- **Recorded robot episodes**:
====

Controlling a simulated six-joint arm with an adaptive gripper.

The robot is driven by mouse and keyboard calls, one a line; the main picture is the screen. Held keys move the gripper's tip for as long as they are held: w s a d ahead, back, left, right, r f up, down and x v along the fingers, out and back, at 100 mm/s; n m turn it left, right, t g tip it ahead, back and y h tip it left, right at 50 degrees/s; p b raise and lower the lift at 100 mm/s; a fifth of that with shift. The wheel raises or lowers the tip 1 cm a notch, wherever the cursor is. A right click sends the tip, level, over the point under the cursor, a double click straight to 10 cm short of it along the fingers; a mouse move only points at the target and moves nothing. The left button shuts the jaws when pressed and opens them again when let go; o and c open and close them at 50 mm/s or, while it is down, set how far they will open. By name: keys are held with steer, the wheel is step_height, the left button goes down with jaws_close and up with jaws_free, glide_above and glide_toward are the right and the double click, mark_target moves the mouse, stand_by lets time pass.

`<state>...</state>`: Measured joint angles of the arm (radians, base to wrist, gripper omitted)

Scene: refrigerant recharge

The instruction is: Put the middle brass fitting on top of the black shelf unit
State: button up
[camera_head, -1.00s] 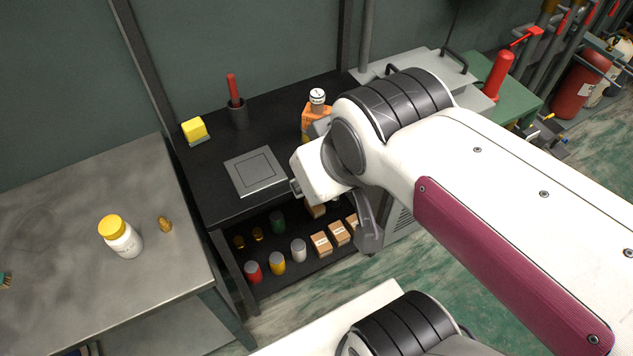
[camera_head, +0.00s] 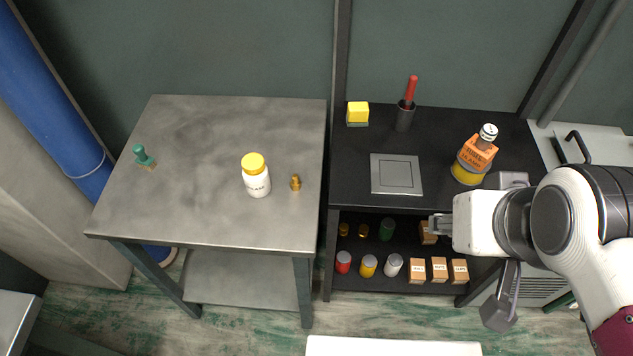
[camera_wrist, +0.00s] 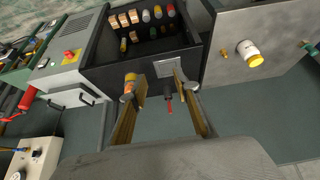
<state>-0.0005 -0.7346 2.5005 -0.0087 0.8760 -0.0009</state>
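Three brass fittings show in the head view. One brass fitting (camera_head: 295,183) stands on the grey table beside a white bottle; two more, a left shelf fitting (camera_head: 344,229) and a right shelf fitting (camera_head: 363,230), sit at the back of the lower shelf of the black shelf unit (camera_head: 440,135). The unit's top is dark and flat, with a square grey plate (camera_head: 396,175) on it. My gripper (camera_wrist: 159,80) is open and empty in the wrist view, its two fingers apart. In the head view it is at the unit's right side, away from the fittings.
On the unit's top stand a yellow sponge (camera_head: 357,112), a red-handled tool in a dark cup (camera_head: 404,115) and an orange-labelled jar (camera_head: 473,160). Several cans and boxes fill the lower shelf. The white bottle (camera_head: 256,176) has a yellow cap. A green-handled brush (camera_head: 144,157) lies left.

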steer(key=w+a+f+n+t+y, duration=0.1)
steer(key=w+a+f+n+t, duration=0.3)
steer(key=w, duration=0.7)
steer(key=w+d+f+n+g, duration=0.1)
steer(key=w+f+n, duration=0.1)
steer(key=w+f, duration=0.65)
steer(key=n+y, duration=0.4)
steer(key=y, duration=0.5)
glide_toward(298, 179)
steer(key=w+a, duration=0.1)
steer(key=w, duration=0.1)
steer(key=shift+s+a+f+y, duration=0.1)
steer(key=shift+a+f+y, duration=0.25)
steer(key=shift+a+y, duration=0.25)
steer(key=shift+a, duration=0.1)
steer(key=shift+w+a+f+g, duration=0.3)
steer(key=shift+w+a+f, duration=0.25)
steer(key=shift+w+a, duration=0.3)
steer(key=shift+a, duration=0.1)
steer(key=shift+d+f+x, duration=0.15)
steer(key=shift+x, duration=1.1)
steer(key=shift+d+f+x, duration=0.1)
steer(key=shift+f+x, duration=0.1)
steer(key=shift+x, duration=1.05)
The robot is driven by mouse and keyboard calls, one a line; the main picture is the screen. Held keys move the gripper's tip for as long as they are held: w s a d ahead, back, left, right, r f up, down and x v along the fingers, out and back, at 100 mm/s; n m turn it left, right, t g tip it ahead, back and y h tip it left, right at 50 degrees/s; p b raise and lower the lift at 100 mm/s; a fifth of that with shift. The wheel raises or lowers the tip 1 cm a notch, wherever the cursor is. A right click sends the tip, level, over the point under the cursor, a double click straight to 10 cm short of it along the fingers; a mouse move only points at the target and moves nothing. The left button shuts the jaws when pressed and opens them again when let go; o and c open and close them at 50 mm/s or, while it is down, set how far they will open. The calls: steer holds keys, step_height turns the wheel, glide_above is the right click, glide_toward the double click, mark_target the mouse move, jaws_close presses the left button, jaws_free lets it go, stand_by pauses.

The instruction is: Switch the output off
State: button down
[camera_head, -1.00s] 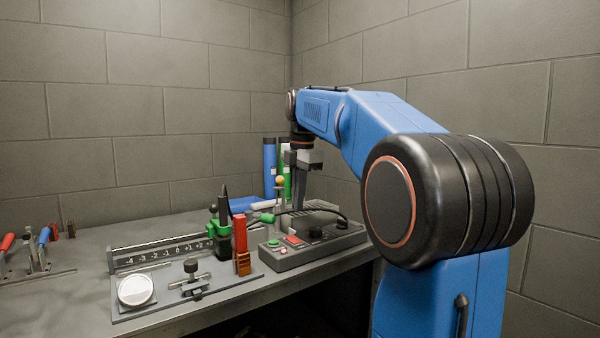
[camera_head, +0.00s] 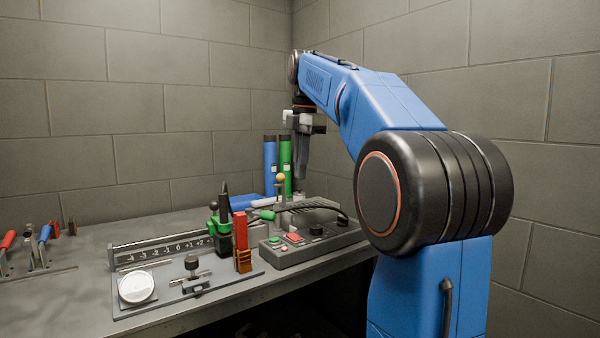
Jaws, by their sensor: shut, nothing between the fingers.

====

- **WHAT IS EXPECTED**:
Count the lines in the entries above that include the string "instruction", then give only that figure.

- **THE ANSWER**:
2